Chez Logica, cette logique purement boursière est au moins assumée. Logica ne se donne même plus de la peine de faire croire que l’entreprise est au bord du gouffre puisqu’elle annonce que si elle supprime 1300 emplois en Europe, ce n’est que pour hisser la marge au dessus de 6,5% du chiffres d’affaires au second semestre 2012.
Au moment où Logica annonce ce plan de restructuration (comprendre la suppression massive de postes et l’accélération de l’automatisation et des délocalisations), le président du Syntec Guy Mamou Mani continue à nous asséner ses propos lénifiants sur une année 2012 qui continuerait à être marquée par une pénurie d’informaticiens. Qui se moque de nous ? Logica, le Syntec, ou les deux ?
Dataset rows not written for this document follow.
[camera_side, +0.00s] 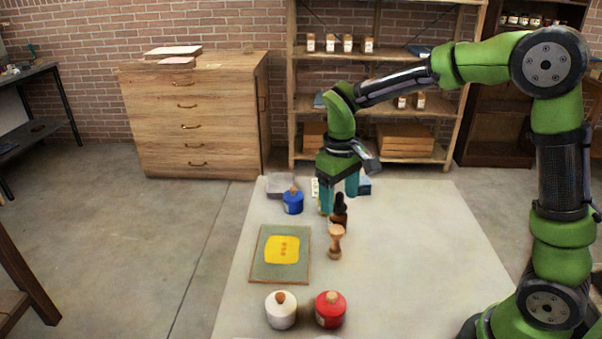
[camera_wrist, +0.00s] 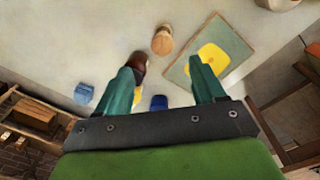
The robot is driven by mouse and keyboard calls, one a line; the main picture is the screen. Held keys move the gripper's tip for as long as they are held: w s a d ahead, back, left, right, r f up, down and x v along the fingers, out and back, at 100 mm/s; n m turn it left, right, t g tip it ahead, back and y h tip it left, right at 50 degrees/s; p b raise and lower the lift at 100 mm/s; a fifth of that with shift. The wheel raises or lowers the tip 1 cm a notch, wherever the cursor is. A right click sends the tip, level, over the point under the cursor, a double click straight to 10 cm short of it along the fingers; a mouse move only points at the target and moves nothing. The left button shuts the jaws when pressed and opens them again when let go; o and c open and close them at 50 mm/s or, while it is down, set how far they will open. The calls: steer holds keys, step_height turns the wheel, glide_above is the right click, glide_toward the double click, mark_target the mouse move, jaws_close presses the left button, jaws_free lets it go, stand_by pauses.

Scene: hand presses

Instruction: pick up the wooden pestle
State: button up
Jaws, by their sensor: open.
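The light wooden pestle (camera_side: 336,242) stands upright on the pale table top, right of the grey-green board in the side view. In the wrist view the pestle (camera_wrist: 162,40) lies ahead of my fingertips, near the middle between them. My gripper (camera_side: 340,204) has two teal fingers pointing down, and it is behind and above the pestle in the side view. The fingers are open, with nothing visibly held between them in the wrist view (camera_wrist: 160,66). A dark brown object (camera_side: 340,210) is just behind the pestle, close to one fingertip; whether they touch I cannot tell.
The board (camera_side: 263,268) carries a yellow sheet (camera_side: 283,250). A white jar (camera_side: 281,312) and a red jar (camera_side: 330,311) stand at the front. A blue jar (camera_side: 292,203), grey block (camera_side: 278,184) and blue box (camera_side: 365,186) are farther back. The table's right side is clear.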

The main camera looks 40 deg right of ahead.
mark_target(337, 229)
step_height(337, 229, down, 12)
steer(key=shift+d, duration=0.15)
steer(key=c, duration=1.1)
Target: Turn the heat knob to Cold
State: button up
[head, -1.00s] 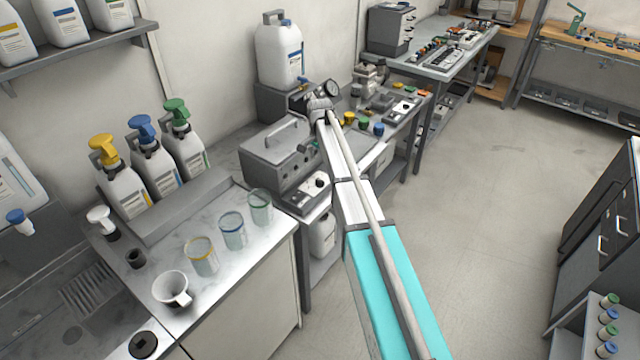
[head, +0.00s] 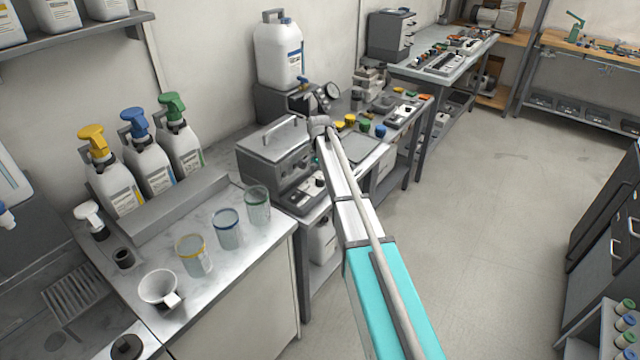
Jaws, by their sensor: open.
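A grey metal bath with a lid and bar handle (head: 272,150) stands on the bench left of my arm's end. Small dark round knobs show on its front face, too small to read. A small box with a pale panel and a dark knob (head: 319,181) sits in front of it, partly behind my arm. I cannot tell which knob is the heat knob, nor any Cold mark. My arm reaches from the bottom of the view to a grey wrist joint just right of the bath. My gripper is not visible; the arm appears to hide it.
A dark unit with a round gauge (head: 330,91) stands behind the bath, beside a white jug (head: 279,52). Yellow, green and blue caps (head: 363,126) lie right of my wrist. Clear cups (head: 227,229) and pump bottles (head: 148,163) stand at left.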

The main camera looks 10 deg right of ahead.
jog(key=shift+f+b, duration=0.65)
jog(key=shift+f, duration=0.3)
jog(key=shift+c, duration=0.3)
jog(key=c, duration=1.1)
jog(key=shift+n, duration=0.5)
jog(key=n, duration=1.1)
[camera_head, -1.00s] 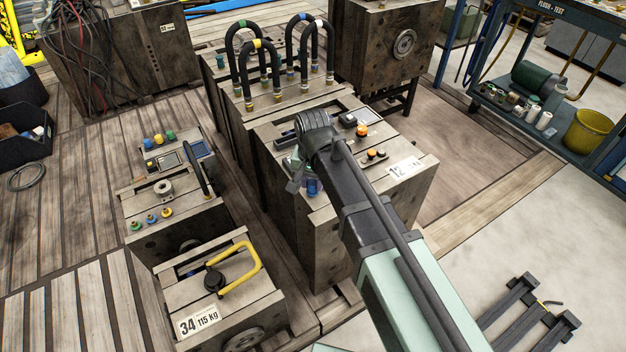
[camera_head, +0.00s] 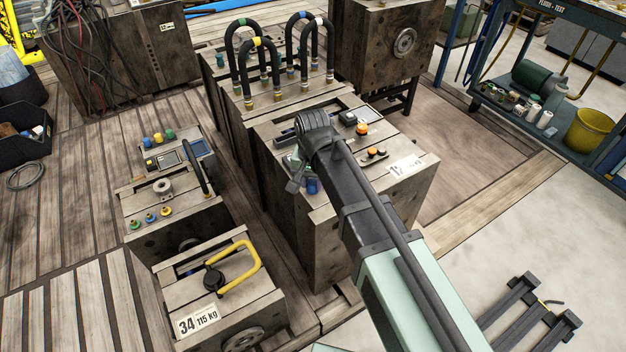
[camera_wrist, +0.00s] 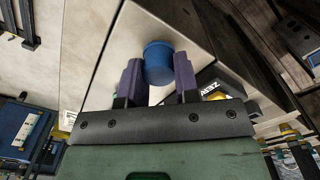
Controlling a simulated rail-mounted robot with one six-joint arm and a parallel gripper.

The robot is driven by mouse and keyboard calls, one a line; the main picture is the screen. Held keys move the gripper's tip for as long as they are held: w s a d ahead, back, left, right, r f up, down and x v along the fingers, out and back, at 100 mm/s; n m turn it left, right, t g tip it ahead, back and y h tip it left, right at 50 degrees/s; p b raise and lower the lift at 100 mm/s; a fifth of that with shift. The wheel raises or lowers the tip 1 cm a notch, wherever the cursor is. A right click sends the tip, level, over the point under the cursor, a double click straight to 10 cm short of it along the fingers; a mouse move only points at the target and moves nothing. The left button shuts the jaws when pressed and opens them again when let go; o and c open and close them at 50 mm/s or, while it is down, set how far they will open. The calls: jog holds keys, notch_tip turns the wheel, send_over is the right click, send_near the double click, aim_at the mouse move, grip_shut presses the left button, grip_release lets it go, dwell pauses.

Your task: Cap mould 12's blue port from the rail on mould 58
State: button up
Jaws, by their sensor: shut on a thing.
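Mould 12 (camera_head: 325,235) is the tall brown block in the middle of the head view, its number plate (camera_head: 405,167) on top. My gripper (camera_head: 297,178) is low over its near-left top edge, partly hidden by my wrist. In the wrist view my gripper (camera_wrist: 158,75) has its purple fingers closed on the sides of a round blue cap (camera_wrist: 158,62). A blue piece (camera_head: 313,186) shows beside my gripper in the head view; I cannot tell whether it is the cap or the port. No plate reading 58 is legible.
Left of mould 12, a low mould (camera_head: 175,225) carries green, blue and yellow caps (camera_head: 150,217). Another cap row (camera_head: 158,138) lies behind. Mould 34 (camera_head: 220,285) has a yellow handle. Tall looped hoses (camera_head: 265,60) stand behind mould 12; orange and dark fittings (camera_head: 362,129) sit on its top.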

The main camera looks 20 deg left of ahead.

Logica illustre parfaitement la SSII type dénoncée par la récente étude du Pôle emploi. Dés qu’un rebond apparait dans un secteur, l’entreprise n’est plus à même d’y répondre parce que n’ayant pas de politique à long terme de gestion des carrières, elle préfère choisir le turn-over par toutes sortes de moyens (soit en poussant à la démission, soit en licenciant) plutôt que d’investir dans les compétences de ses salariés par de véritables politiques de formation, de promotion et de progression salariale. La seule stratégie de Logica sur le long terme consiste à pousser de plus en plus le départ des emplois vers des pays à bas coûts dans lesquels les salariés n’ont pas de droit du travail, cassant ainsi de plus en plus en France, le marché de l’emploi, le niveau des salaires, les conditions de travail.
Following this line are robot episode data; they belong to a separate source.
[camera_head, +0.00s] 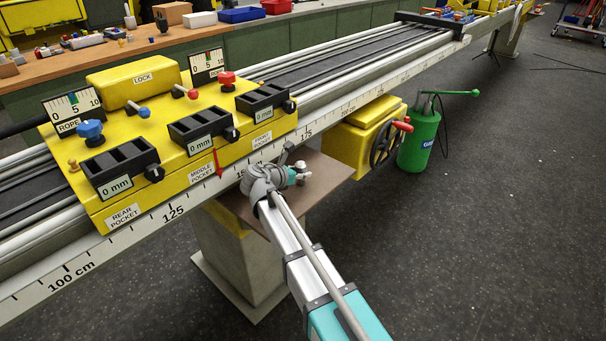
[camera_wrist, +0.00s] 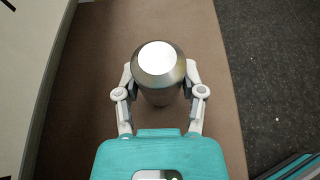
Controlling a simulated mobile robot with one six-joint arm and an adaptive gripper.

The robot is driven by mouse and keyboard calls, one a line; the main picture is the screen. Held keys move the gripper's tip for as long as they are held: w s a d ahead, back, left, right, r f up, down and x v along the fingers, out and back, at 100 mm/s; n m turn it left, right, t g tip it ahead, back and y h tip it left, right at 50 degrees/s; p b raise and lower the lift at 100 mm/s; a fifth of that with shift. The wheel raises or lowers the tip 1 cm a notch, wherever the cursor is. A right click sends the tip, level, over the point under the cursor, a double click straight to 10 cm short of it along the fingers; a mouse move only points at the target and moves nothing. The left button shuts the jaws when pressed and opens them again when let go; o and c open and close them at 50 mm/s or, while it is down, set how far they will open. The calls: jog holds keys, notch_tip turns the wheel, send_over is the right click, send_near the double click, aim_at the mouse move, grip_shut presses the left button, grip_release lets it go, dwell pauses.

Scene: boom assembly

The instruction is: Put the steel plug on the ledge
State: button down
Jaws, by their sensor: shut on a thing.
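The steel plug (camera_wrist: 158,66) is a dark metal cylinder with a bright, tapered top, in the middle of the wrist view. My gripper (camera_wrist: 159,80) is shut on it, with one finger on each side. The ledge (camera_wrist: 110,35) is a flat brown board beneath the plug. In the head view the ledge (camera_head: 327,176) juts out from the front of the long rail, and my gripper (camera_head: 300,174) is over it. The plug's lower end is hidden, so I cannot tell whether it touches the ledge.
A yellow carriage (camera_head: 140,105) with rear, middle and front pockets sits on the rail left of my arm. A yellow box with a handwheel (camera_head: 385,146) and a green canister (camera_head: 420,140) stand right of the ledge. Dark floor (camera_head: 490,220) is open at right.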

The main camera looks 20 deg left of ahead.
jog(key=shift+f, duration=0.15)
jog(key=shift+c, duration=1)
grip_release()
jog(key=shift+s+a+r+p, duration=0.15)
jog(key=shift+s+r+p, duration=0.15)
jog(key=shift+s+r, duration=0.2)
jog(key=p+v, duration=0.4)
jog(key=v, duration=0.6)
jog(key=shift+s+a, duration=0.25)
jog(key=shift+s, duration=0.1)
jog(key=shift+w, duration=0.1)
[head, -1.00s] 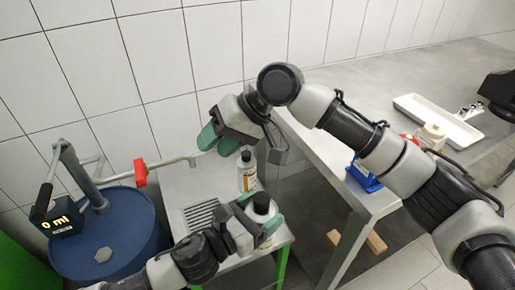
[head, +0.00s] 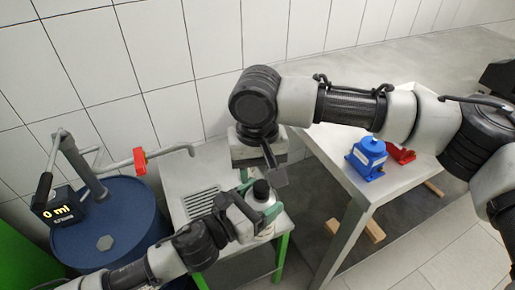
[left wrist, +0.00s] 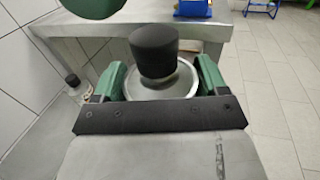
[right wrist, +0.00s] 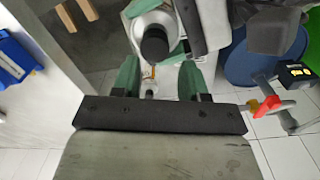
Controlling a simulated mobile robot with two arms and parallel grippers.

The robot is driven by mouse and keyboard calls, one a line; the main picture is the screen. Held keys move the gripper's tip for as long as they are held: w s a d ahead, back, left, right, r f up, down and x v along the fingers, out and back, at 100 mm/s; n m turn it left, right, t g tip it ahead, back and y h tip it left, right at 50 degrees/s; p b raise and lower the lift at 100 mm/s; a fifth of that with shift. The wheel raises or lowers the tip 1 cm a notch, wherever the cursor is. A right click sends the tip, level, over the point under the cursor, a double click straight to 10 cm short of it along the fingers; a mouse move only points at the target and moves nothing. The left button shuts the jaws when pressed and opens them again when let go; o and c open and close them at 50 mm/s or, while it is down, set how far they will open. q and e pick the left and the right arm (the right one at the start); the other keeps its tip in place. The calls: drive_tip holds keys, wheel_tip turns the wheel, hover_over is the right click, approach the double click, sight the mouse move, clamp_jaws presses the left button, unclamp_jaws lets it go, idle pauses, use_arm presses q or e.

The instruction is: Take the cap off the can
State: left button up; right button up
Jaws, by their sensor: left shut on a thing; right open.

Face à ce rouleau compresseur dopé par la peur de la crise, nous devons nous unir et nous organiser pour défendre nos intérêts avant qu’ils ne soit trop tard pour ne pas définitivement sombrer comme ont déjà sombré de nombreux autres secteurs d’activité. Ce n’est pas en restant isolés que nous pourrons établir un rapport de force avec des entreprises de cette taille. Parce que ce qu’oublient les dirigeants de ces SSII, c’est que leurs entreprise ont bien plus besoin de leurs salariés que des actionnaires pour fonctionner. Et les salariés ont le pouvoir de le leur rappeler.